Pengintegrasian POSYANDU dengan BKB dan PAUD ini memiliki peran penting dan strategis dalam upaya #AtasiKesenjangan karena terlibat langsung dalam upaya meningkatkan kesejahteraan orangtua dan anak dalam berbagai aspek. Posyandu memantau kesehatan ibu dan anak, PAUD memfasilitasi balita bermain dan belajar bersama yang dibimbing oleh mentor/guru PAUD, sementara BKB memberikan ruang untuk orangtua menggali pengetahuan dan keterampilan mengenai pengasuhan anak yang baik. Hal ini membawa harapan agar orangtua dan anak memiliki wadah untuk memantau dan menstimulasi tumbuh kembang anak secara optimal.

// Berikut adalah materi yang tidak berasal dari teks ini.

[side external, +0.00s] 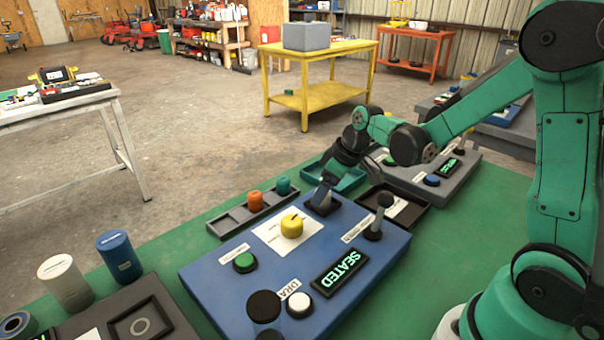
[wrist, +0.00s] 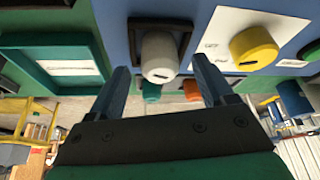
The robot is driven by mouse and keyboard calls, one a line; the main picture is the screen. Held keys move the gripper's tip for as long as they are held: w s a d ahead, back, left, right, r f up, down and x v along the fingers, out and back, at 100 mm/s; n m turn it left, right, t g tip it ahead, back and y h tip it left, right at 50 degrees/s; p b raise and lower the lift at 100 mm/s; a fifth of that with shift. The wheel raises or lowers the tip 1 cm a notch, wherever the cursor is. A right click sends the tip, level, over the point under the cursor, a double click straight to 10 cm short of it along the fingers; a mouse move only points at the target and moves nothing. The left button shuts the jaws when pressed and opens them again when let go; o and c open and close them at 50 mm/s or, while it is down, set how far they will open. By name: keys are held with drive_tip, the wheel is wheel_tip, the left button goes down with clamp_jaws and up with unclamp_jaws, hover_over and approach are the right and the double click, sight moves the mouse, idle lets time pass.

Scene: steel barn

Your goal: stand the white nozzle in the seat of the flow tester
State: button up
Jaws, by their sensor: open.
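The flow tester is the blue box (side external: 220,278) on the green mat, with a lit display (side external: 340,276) reading SEATED. Its dark square seat (side external: 316,211) is at the back edge; it also shows in the wrist view (wrist: 148,23). The white nozzle (wrist: 160,58) stands in this seat, its slotted end toward the wrist camera. In the side view the nozzle is hidden by my gripper (side external: 325,186). In the wrist view my gripper (wrist: 163,70) is open, one finger on each side of the nozzle, with visible gaps.
A grey tray (side external: 226,227) behind holds orange (side external: 255,200) and teal (side external: 283,186) nozzles. A black lever (side external: 375,222) rises at the right. Blue (side external: 119,257) and white (side external: 66,283) cylinders stand at left.

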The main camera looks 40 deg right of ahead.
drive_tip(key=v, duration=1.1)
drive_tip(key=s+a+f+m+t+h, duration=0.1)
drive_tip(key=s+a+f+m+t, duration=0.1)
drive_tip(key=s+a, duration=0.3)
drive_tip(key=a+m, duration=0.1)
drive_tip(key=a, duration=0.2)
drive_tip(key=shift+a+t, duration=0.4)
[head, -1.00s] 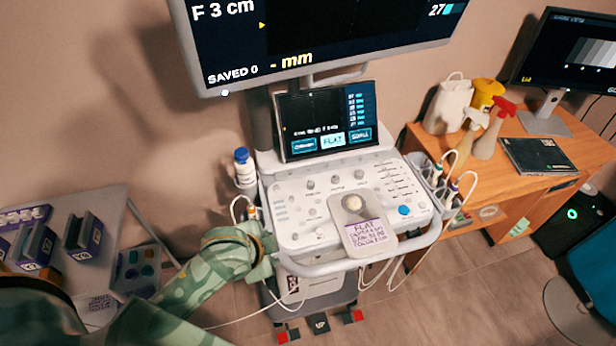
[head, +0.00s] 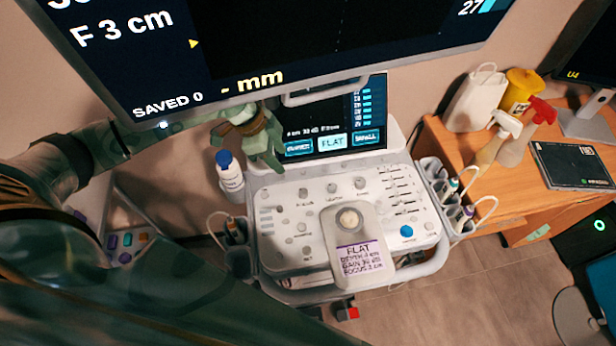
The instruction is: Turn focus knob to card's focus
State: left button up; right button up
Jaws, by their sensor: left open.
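The ultrasound console panel (head: 285,235) carries several grey knobs in its upper part, among them a left knob (head: 303,194), a middle knob (head: 333,188) and a right knob (head: 361,183). Their labels are too small to read surely. A card (head: 362,256) with a purple stripe lies on the panel's lower middle; it reads FLAT and a focus line that looks like 3 cm. The big monitor (head: 300,45) shows F 3 cm. My left gripper (head: 266,160) is open and empty, above the panel's back left, beside the small touch screen (head: 330,125). My right gripper is out of view.
A blue-capped bottle (head: 230,177) stands left of the panel, close to my left gripper. The monitor's lower edge hangs just above that gripper. Probes (head: 458,205) sit in holders at the right. Spray bottles (head: 510,140) stand on the wooden desk (head: 470,150).

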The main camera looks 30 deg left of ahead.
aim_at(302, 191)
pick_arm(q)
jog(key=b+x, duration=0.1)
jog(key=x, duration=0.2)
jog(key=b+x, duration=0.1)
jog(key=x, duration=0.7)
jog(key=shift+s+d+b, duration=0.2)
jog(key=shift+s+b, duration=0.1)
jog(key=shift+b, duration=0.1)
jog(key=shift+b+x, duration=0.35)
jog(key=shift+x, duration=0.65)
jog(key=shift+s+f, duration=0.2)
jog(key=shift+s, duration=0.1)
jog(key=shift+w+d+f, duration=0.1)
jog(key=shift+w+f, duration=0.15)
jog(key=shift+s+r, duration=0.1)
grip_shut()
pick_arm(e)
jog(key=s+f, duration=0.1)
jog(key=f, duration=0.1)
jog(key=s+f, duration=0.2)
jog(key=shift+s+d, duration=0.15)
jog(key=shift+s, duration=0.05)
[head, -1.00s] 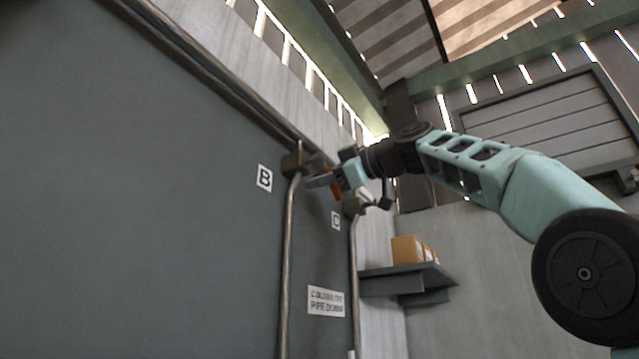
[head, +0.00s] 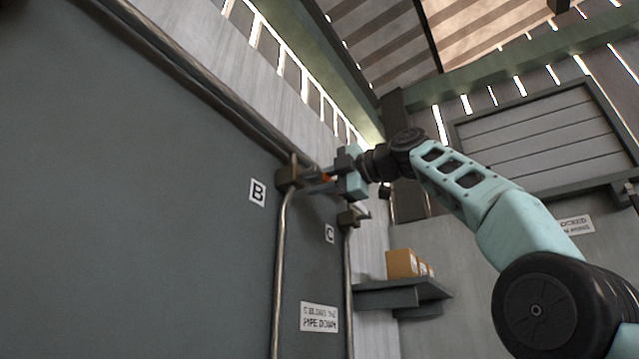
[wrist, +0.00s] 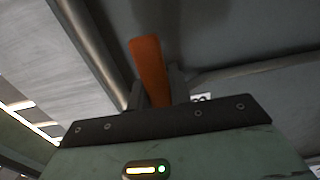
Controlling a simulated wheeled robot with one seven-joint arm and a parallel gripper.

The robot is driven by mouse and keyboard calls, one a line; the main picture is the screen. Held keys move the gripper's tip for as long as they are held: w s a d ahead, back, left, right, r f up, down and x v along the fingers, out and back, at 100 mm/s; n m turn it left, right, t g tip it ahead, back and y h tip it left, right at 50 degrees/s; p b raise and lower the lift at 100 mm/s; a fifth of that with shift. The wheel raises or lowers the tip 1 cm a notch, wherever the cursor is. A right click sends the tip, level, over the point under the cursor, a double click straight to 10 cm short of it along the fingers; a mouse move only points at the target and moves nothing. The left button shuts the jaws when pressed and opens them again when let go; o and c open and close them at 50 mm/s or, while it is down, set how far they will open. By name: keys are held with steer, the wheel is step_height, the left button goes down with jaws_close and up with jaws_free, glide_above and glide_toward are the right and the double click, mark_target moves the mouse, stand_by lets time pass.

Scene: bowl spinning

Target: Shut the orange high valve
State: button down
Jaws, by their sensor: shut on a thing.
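The orange valve handle (wrist: 148,62) stands between the two fingers of my gripper (wrist: 157,88) in the wrist view. The fingers are shut on it, and its free end reaches beyond them. In the head view only a small bit of the orange handle (head: 327,178) shows, mostly hidden by my gripper (head: 318,183). The handle's exact angle is hard to tell.
A second valve (head: 350,217) sits on the pipe near the C label (head: 329,234), just below my gripper. A grey shelf (head: 385,297) with cardboard boxes (head: 403,264) is on the wall lower down. A long pipe (head: 200,80) runs along the wall's top.

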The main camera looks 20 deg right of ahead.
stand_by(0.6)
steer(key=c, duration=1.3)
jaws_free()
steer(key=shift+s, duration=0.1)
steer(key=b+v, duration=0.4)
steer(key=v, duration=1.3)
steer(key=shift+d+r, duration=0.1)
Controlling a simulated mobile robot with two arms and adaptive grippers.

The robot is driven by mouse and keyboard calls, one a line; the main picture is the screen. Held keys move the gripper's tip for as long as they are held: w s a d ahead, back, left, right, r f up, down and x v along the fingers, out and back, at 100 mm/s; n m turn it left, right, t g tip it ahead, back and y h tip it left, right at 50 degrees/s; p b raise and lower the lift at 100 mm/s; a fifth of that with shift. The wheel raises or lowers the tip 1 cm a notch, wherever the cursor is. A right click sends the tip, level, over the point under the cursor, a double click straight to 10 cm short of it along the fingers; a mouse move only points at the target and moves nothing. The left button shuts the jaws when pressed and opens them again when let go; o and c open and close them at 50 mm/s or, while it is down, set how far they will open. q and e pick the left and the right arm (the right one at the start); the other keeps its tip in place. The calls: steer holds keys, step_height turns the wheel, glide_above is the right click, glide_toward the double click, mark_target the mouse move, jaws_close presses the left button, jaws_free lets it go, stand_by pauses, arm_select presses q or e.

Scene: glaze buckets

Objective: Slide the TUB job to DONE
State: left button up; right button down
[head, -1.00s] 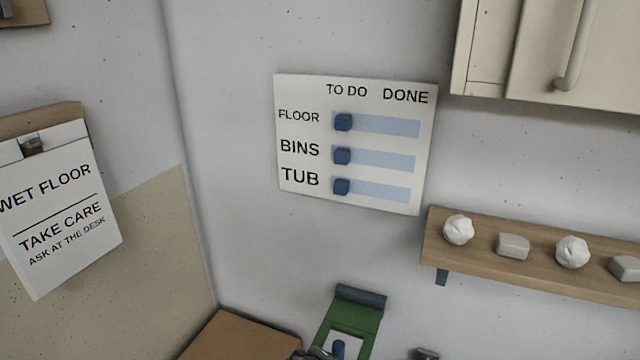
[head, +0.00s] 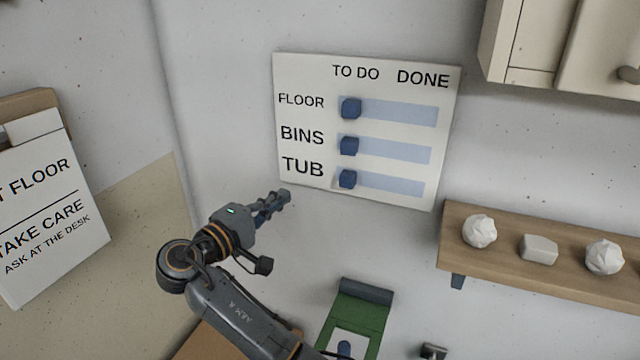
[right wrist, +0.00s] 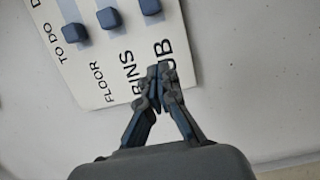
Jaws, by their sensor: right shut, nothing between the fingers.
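The job board (head: 310,65) hangs on the wall with FLOOR, BINS and TUB rows under TO DO and DONE. The TUB slider (head: 347,179) is a dark blue knob at the TO DO end of its pale blue track (head: 395,187). My right gripper (head: 284,196) is shut and empty, just below and left of the TUB row, apart from the knob. In the right wrist view its closed fingertips (right wrist: 159,72) overlap the board's lettering, and the TUB knob (right wrist: 150,6) shows at the top edge. My left gripper is not in view.
The FLOOR knob (head: 350,108) and BINS knob (head: 348,145) also sit at the TO DO end. A wooden shelf (head: 560,265) with white lumps is at right, below a cabinet (head: 530,45). A green object (head: 357,312) stands below the board.

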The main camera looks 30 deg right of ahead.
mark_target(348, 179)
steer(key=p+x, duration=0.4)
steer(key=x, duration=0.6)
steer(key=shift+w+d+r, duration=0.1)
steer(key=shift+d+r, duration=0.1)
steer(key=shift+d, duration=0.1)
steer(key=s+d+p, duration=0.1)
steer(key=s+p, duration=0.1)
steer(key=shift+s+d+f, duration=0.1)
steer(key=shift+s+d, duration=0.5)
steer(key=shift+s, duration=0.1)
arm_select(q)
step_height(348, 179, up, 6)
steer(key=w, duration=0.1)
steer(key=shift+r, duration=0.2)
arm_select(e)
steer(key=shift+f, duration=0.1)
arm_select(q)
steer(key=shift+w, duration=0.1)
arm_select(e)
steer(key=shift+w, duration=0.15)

Namun implementasi ketiga program ini masih mengalami kendala, khususnya program Bina Keluarga balita yang pelaksanaannya kurang begitu eksis di masyarakat. Hal ini sebagaimana disebutkan oleh BKKBN dalam websitenya; “Berdasarkan data Pengendalian Lapangan (Dalap BKKBN) bulan Desember 2017 jumlah keluarga yang mengikuti kegiatan BKB sejumlah 3.023.926 keluarga (63.88%) dari sasaran 7.408.983 keluarga. Dari sejumlah data tersebut, belum semua kelompok BKB yang menjalankan keterpaduan dengan kegiatan Posyandu dan PAUD. Kinerja program BKB dan Anak saat ini masih membutuhkan perhatian dan komitmen dari para pengelola program BKB, baik dari tingkat pusat hingga tingkat desa”.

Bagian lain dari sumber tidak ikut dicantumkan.